Single Moms. Just hearing those two words together immediately evokes a response. For some, you will think of the single mother who raised you, as your father passed away far too early, or maybe you think of a special co-worker, family member, or friend who has a unique story. Your heart is filled with compassionate understanding the weight those words carry. For others, you are a single mom and your emotions can be wrought with anger, worry, fear, or even embarrassment or shame. Still yet, there may be some who have a conscious or subconscious attitude of judgment, as you assume those words must denote sin. No matter where you fall on the spectrum of response, we all have a reference point for single motherhood.

Our churches are full of people who hold those various viewpoints on single moms. As the Church, we are called to put aside prejudice, scorn and pity and instead see the single moms as God sees them: made in His image, chosen, beloved and worthy of dignity, respect and compassion. In light of this reality, what then should we do?

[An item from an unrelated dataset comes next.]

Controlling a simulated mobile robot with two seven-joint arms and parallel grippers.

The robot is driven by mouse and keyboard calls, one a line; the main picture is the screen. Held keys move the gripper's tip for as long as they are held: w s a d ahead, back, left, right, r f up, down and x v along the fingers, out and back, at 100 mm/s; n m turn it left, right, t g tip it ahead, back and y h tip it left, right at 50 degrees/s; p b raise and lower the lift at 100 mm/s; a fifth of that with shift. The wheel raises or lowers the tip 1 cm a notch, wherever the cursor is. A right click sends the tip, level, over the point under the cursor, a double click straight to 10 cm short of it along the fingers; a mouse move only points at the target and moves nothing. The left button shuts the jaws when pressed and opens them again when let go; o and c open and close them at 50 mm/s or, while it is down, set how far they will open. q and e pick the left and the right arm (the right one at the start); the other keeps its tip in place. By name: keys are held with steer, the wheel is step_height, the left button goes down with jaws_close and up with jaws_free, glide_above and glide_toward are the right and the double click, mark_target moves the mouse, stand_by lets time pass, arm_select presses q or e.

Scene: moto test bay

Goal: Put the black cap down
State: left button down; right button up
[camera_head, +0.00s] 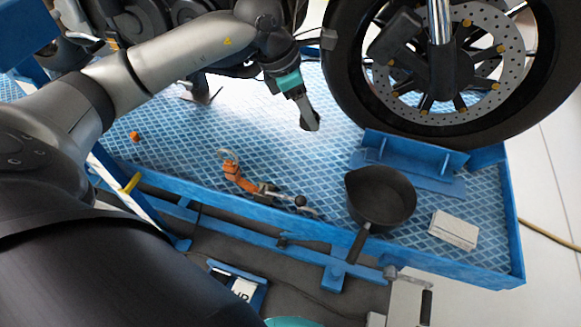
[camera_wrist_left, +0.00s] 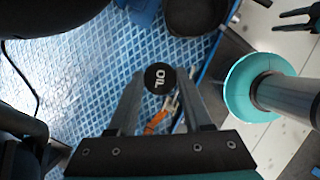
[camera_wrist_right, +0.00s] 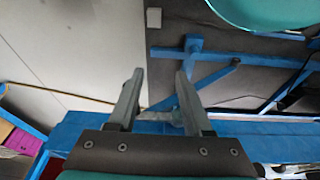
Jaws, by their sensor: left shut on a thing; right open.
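The black cap (camera_wrist_left: 160,78) is a round disc with white "OIL" lettering on top. My left gripper (camera_wrist_left: 157,84) is shut on it, with a finger on either side. In the head view my left gripper (camera_head: 309,118) hangs over the blue patterned platform (camera_head: 290,150), left of the motorcycle's wheel. The cap is small and dark at the fingertips there. It appears held above the platform, apart from other things. My right gripper (camera_wrist_right: 160,88) is open and empty in the right wrist view, with blue frame bars and floor beyond its fingers.
A black pan (camera_head: 382,198) sits on the platform with its handle over the front edge. A white box (camera_head: 453,230) lies right of it. An orange-handled tool (camera_head: 240,178) and an orange block (camera_head: 134,136) lie left. The wheel (camera_head: 350,85) stands behind. Platform around the tool is partly clear.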

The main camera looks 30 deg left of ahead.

A Note to the Single Mom Reading This:

Before I go any further, let me stop and say to any single mother reading this: the details of the challenges you face, the statistics in the United States, and even the perception that some may have about you does not circumvent one enormous fact: your God is far bigger than any statistic written on a sheet of paper or any opinion held by the crowd. Your God calls you chosen, blessed, set apart, righteous through Jesus’ blood, and His Word says he shall supply all your needs, so don’t, for one second, think that I am suggesting you (or your children) are destined to become a statistic or that you should carry shame.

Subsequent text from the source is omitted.